Can you transcribe the data exactly? Leave the pictures out.

§

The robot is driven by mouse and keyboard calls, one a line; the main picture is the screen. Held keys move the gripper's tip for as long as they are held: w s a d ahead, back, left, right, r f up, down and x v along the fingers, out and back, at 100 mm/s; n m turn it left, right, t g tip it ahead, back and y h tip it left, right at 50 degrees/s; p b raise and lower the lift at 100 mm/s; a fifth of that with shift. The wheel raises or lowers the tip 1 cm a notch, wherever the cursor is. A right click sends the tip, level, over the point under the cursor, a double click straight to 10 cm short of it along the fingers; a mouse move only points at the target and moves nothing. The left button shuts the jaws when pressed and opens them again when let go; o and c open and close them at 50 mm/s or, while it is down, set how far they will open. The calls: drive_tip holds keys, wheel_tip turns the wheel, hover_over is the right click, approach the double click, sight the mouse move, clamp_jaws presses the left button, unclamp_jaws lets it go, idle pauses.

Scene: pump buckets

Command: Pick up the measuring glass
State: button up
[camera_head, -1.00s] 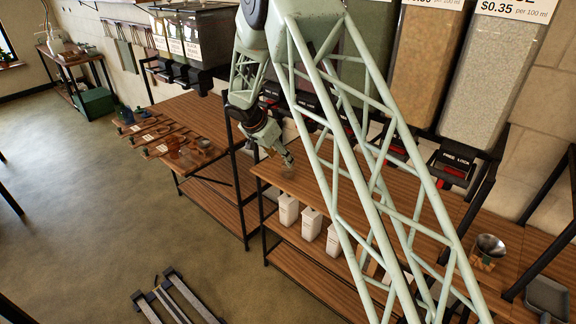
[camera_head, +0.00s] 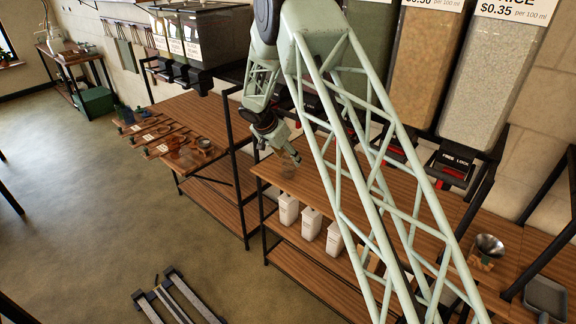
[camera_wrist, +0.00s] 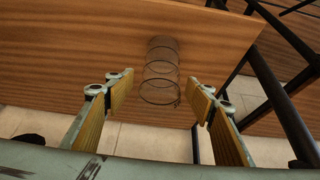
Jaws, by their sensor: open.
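The measuring glass (camera_wrist: 160,70) is a clear, nearly invisible cylinder with dark rings, on the wooden shelf top. In the wrist view it stands ahead of my gripper (camera_wrist: 160,98), roughly midway between the two open fingers with their yellowish pads. The fingers appear apart from it, and nothing is held. In the head view the glass (camera_head: 287,167) shows faintly near the left end of the shelf top, close by my gripper (camera_head: 293,158). The exact gap between fingers and glass is hard to tell.
The wooden shelf top (camera_head: 325,190) has a black metal frame; dark posts (camera_wrist: 275,85) rise at its right in the wrist view. White containers (camera_head: 310,224) stand on the lower shelf. Grain dispensers (camera_head: 420,65) line the wall behind. A metal funnel (camera_head: 488,246) is at far right.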

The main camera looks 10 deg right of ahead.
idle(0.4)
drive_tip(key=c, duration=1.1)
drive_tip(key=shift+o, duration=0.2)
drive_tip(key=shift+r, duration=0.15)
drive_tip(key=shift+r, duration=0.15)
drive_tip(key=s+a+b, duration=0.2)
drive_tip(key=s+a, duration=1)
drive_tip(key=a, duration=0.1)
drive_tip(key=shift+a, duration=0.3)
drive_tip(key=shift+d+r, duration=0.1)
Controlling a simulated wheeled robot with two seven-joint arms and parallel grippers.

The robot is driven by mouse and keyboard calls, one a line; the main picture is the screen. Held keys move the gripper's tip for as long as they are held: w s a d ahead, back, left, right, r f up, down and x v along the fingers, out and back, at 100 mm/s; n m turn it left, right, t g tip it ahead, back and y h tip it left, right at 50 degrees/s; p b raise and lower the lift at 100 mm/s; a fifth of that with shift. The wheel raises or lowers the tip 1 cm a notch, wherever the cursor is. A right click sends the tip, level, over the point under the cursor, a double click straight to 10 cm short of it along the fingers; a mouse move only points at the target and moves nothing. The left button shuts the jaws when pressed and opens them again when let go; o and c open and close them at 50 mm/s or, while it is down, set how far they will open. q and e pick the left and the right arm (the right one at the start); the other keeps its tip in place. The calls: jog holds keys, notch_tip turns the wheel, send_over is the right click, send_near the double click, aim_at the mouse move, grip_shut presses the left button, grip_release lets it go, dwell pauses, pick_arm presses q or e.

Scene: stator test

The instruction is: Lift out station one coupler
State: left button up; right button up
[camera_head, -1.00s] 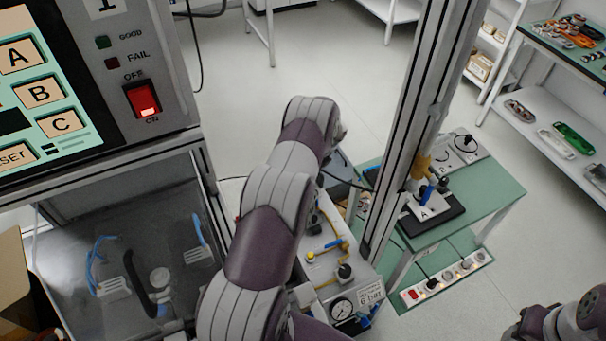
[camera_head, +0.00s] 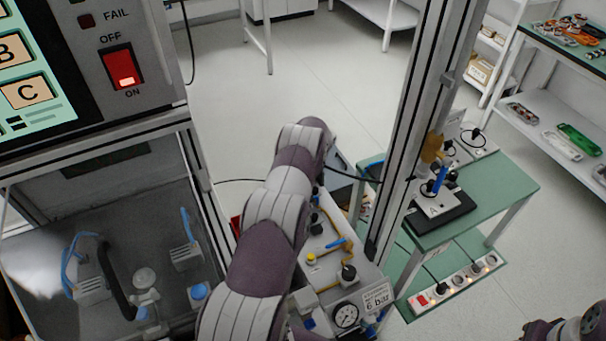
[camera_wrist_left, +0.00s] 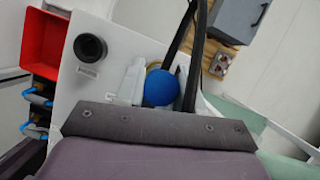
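The station cabinet (camera_head: 105,150), its "1" label visible only earlier, fills the left of the head view. Inside are two grey clamp blocks with blue hoses (camera_head: 92,290) (camera_head: 187,255), a black curved handle (camera_head: 115,285), a pale round-topped part (camera_head: 146,284) and a blue round piece (camera_head: 198,292). I cannot tell which is the coupler. My left arm rises through the centre.
A white pneumatic panel (camera_head: 368,280) with a gauge (camera_head: 345,315) stands right of my arm. An upright aluminium post (camera_head: 415,110) rises before a green table (camera_head: 490,195). A power strip (camera_head: 455,280) lies below. A red bin (camera_wrist_left: 45,35) shows in the wrist view.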

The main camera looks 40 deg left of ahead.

§

Full response –
The robot is driven by mouse and keyboard calls, one a line; the main picture is the screen. Held keys move the gripper's tip for as long as they are held: w s a d ahead, back, left, right, r f up, down and x v along the fingers, out and back, at 100 mm/s; n m turn it left, right, t g tip it ahead, back and y h tip it left, right at 50 degrees/s; p b raise and lower the lift at 100 mm/s; a fifth of that with shift. The wheel raises or lowers the tip 1 cm a notch, wherever the cursor is. A right click sends the tip, level, over the point under the cursor, a double click straight to 10 cm short of it along the fingers; a mouse move only points at the target and moves nothing. The left button shuts the jaws when pressed and opens them again when let go; o and c open and close them at 50 mm/s or, while it is down, set how far they will open. The calls: drive_tip holds keys, wheel_tip turns the wheel, hover_over is the right click, approach the double click, sight the mouse move, clamp_jaws presses the left button, unclamp_jaws lets it go, idle pauses.

Scene: pump buckets

Command: Pick up the measuring glass
State: button up
[camera_head, -1.00s] 
[camera_head, +0.00s] 
[camera_wrist, +0.00s] 
Jaws, by their sensor: open.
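The measuring glass (camera_wrist: 160,70) is a clear, nearly invisible cylinder with dark rings, on the wooden shelf top. In the wrist view it stands ahead of my gripper (camera_wrist: 160,98), roughly midway between the two open fingers with their yellowish pads. The fingers appear apart from it, and nothing is held. In the head view the glass (camera_head: 287,167) shows faintly near the left end of the shelf top, close by my gripper (camera_head: 293,158). The exact gap between fingers and glass is hard to tell.
The wooden shelf top (camera_head: 325,190) has a black metal frame; dark posts (camera_wrist: 275,85) rise at its right in the wrist view. White containers (camera_head: 310,224) stand on the lower shelf. Grain dispensers (camera_head: 420,65) line the wall behind. A metal funnel (camera_head: 488,246) is at far right.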

The main camera looks 10 deg right of ahead.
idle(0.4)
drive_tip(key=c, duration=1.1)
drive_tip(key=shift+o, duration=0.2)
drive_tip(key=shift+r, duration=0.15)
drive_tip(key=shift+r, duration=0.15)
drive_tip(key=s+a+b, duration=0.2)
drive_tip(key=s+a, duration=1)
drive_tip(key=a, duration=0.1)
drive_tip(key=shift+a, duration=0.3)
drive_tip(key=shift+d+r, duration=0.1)
Controlling a simulated wheeled robot with two seven-joint arms and parallel grippers.

The robot is driven by mouse and keyboard calls, one a line; the main picture is the screen. Held keys move the gripper's tip for as long as they are held: w s a d ahead, back, left, right, r f up, down and x v along the fingers, out and back, at 100 mm/s; n m turn it left, right, t g tip it ahead, back and y h tip it left, right at 50 degrees/s; p b raise and lower the lift at 100 mm/s; a fifth of that with shift. The wheel raises or lowers the tip 1 cm a notch, wherever the cursor is. A right click sends the tip, level, over the point under the cursor, a double click straight to 10 cm short of it along the fingers; a mouse move only points at the target and moves nothing. The left button shuts the jaws when pressed and opens them again when let go; o and c open and close them at 50 mm/s or, while it is down, set how far they will open. q and e pick the left and the right arm (the right one at the start); the other keeps its tip in place. The calls: jog holds keys, notch_tip turns the wheel, send_over is the right click, send_near the double click, aim_at the mouse move, grip_shut presses the left button, grip_release lets it go, dwell pauses, pick_arm presses q or e.

Scene: stator test

The instruction is: Lift out station one coupler
State: left button up; right button up
[camera_head, -1.00s] 
[camera_head, +0.00s] 
[camera_wrist_left, +0.00s] 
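The station cabinet (camera_head: 105,150), its "1" label visible only earlier, fills the left of the head view. Inside are two grey clamp blocks with blue hoses (camera_head: 92,290) (camera_head: 187,255), a black curved handle (camera_head: 115,285), a pale round-topped part (camera_head: 146,284) and a blue round piece (camera_head: 198,292). I cannot tell which is the coupler. My left arm rises through the centre.
A white pneumatic panel (camera_head: 368,280) with a gauge (camera_head: 345,315) stands right of my arm. An upright aluminium post (camera_head: 415,110) rises before a green table (camera_head: 490,195). A power strip (camera_head: 455,280) lies below. A red bin (camera_wrist_left: 45,35) shows in the wrist view.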

The main camera looks 40 deg left of ahead.

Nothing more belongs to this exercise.